Lou is back again on the Croisette with his "Spring Fever." which he made clandestinely after the Chinese Government banned him post "Summer Palace" in 2006 from making any movies for five years. Fremaux has scheduled this work on May 14, just a day after the Festival opens. "Summer Palace." with its full frontal nudity and the backdrop of Tiananmen Square, ran foul of Beijing, and "Spring Fever" may well be as confrontational with its story of three people caught in lust and passion.

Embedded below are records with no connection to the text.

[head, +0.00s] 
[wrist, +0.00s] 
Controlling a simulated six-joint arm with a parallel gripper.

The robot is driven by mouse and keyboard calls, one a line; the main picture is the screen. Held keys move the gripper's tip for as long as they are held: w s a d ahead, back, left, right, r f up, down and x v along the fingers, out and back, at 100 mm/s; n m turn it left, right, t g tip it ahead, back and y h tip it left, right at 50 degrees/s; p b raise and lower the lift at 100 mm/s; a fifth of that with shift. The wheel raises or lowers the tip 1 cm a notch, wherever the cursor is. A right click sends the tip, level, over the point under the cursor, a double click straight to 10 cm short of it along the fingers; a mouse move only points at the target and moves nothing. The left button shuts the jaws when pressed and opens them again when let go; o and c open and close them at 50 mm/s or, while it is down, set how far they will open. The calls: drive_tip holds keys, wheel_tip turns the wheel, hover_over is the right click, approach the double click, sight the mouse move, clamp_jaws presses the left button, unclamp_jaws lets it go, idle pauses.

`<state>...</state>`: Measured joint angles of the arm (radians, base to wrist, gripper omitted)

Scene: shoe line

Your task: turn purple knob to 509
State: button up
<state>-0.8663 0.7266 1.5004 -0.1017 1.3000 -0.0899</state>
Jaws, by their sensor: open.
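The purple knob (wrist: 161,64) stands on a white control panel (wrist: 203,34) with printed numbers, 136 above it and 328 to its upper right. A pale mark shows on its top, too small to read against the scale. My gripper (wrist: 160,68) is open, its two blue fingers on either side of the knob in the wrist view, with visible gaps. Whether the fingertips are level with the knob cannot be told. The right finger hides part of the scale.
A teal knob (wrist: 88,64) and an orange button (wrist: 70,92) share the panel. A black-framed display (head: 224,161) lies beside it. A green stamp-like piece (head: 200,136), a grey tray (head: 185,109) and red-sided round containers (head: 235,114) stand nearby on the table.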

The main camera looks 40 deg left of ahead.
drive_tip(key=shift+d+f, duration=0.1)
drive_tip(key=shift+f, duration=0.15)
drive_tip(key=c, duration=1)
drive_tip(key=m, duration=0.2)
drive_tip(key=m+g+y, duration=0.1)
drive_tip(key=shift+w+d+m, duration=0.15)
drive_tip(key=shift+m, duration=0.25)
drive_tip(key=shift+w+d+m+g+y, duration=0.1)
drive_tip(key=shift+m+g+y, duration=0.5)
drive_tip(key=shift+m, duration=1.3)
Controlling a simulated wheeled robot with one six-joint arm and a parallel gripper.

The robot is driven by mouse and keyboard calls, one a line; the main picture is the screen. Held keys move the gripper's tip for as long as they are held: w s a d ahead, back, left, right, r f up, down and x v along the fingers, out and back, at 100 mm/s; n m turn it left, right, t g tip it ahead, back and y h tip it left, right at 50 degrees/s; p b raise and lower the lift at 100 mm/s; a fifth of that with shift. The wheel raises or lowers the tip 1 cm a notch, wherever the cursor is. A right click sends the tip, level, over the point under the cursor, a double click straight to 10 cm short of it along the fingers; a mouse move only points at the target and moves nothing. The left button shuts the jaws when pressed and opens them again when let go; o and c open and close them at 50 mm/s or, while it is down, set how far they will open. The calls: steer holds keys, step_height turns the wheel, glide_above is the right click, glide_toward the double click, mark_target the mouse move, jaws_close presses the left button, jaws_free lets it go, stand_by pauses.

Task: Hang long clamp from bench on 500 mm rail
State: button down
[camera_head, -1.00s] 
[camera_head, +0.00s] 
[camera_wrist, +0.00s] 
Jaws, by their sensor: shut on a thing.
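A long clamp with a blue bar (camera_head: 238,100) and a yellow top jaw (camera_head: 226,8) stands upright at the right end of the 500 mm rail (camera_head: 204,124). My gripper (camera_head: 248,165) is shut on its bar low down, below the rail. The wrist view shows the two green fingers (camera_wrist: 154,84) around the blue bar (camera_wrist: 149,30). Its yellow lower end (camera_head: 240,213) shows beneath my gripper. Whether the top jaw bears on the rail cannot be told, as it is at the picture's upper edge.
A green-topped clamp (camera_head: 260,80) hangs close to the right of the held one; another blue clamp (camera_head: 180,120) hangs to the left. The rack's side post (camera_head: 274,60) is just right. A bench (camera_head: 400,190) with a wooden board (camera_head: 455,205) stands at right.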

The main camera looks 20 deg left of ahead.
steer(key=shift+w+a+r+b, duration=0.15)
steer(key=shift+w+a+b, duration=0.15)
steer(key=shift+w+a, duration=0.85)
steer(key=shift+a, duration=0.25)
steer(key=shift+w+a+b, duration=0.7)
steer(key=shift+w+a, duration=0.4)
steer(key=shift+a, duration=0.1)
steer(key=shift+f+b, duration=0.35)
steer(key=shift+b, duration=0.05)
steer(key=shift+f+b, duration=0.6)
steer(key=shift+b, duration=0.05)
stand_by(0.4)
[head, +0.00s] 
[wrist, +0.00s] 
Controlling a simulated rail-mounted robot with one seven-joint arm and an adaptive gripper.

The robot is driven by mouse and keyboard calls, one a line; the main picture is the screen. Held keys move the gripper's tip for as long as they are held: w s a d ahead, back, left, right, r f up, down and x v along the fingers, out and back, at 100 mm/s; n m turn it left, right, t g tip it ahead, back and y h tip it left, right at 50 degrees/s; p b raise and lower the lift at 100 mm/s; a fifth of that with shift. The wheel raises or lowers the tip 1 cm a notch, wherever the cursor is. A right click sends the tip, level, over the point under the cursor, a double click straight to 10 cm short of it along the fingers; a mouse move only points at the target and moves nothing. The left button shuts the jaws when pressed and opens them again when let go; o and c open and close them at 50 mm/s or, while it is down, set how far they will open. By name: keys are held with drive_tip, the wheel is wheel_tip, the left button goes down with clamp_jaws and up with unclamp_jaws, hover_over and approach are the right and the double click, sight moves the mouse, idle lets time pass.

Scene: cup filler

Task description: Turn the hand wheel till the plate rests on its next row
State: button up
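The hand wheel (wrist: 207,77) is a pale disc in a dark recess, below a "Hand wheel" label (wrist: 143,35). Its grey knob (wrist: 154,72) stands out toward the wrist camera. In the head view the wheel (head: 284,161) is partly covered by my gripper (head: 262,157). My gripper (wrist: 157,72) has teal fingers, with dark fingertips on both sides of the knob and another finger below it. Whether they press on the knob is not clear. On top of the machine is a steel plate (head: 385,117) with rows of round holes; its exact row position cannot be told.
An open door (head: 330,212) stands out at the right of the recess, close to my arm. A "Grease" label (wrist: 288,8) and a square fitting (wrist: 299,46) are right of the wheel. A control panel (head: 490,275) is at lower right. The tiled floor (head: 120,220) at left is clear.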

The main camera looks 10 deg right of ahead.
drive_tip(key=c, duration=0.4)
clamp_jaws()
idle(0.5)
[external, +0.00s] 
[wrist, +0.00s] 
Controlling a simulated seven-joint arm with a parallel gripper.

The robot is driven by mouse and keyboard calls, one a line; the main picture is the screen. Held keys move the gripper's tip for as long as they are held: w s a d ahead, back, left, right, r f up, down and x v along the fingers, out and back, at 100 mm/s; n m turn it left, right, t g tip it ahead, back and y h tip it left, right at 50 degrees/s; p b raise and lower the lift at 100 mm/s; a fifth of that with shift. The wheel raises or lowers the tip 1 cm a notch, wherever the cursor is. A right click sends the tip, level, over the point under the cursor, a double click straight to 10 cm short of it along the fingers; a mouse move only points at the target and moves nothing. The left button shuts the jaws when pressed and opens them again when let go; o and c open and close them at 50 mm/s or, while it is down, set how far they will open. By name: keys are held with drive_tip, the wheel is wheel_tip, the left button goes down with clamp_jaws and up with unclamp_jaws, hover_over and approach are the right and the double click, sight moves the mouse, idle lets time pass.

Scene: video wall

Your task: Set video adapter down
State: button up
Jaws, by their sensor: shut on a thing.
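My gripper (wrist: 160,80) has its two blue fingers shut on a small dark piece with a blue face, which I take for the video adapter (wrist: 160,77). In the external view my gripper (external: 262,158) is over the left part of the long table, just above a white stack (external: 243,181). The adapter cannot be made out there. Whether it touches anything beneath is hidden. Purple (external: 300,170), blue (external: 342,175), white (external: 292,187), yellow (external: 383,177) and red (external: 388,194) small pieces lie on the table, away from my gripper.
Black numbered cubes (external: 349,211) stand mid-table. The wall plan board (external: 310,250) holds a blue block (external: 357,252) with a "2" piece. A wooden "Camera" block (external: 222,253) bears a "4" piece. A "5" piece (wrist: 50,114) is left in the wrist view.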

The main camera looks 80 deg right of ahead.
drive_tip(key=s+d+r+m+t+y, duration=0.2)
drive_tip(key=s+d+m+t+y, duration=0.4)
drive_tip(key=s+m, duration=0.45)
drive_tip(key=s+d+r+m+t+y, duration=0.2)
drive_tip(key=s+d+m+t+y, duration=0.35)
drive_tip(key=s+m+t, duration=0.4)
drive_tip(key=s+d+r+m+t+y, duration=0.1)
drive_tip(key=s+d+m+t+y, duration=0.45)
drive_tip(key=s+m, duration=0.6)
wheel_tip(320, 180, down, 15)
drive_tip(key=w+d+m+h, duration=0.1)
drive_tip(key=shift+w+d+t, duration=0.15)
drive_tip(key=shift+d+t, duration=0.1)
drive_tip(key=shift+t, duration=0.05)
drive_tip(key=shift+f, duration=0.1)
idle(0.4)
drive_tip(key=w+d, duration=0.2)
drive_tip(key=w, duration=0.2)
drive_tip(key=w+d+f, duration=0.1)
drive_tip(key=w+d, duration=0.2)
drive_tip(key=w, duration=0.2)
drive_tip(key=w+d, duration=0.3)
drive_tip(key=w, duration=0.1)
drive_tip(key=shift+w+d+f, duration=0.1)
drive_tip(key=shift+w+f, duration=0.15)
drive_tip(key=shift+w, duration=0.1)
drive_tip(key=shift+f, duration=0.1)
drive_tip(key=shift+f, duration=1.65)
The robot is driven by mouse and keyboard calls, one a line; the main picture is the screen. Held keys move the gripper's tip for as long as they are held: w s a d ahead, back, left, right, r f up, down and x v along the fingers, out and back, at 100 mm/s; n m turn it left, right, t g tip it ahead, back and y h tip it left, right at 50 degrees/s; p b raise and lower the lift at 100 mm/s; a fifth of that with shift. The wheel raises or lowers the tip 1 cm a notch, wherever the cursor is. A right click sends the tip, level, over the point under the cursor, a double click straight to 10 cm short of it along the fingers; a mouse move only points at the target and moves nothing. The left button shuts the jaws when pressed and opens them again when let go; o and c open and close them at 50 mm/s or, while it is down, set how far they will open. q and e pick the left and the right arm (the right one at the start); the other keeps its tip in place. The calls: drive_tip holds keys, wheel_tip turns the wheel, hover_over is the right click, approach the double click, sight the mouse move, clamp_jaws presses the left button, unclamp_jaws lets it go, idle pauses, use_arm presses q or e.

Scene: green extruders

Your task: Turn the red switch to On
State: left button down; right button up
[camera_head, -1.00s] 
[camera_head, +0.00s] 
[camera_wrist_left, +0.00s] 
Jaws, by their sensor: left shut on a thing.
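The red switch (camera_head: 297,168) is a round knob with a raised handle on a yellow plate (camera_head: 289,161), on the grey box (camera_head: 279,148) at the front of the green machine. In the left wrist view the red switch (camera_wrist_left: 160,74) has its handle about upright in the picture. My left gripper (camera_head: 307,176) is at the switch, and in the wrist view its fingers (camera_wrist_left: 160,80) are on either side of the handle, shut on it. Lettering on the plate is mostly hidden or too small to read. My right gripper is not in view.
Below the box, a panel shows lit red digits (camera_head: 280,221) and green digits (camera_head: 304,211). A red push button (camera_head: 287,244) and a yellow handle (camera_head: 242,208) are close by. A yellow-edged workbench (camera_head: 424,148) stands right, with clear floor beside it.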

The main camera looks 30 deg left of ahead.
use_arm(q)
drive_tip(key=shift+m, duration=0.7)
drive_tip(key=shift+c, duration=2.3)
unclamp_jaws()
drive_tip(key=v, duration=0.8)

Von Trier divided Cannes folks and film fraternity with his "Dancer in the Dark" (the making of which reportedly saw sparks flying between the director and his lead player, Bjork) and "Dogville." "Dogville" is set in a small Colorado town, but was actually shot in Europe, Von Trier's debilitating phobia for air travel coming in the way. When American critics panned his work, and asked him to explain his "lie" , Von Trier was unruffled. His answer was devastating: Was "Casablanca" shot in Morocco? This year, Von Trier is back with his horror work, "Antichrist" about a grieving couple retiring to a secluded forest for solace only to find that Nature has other plans.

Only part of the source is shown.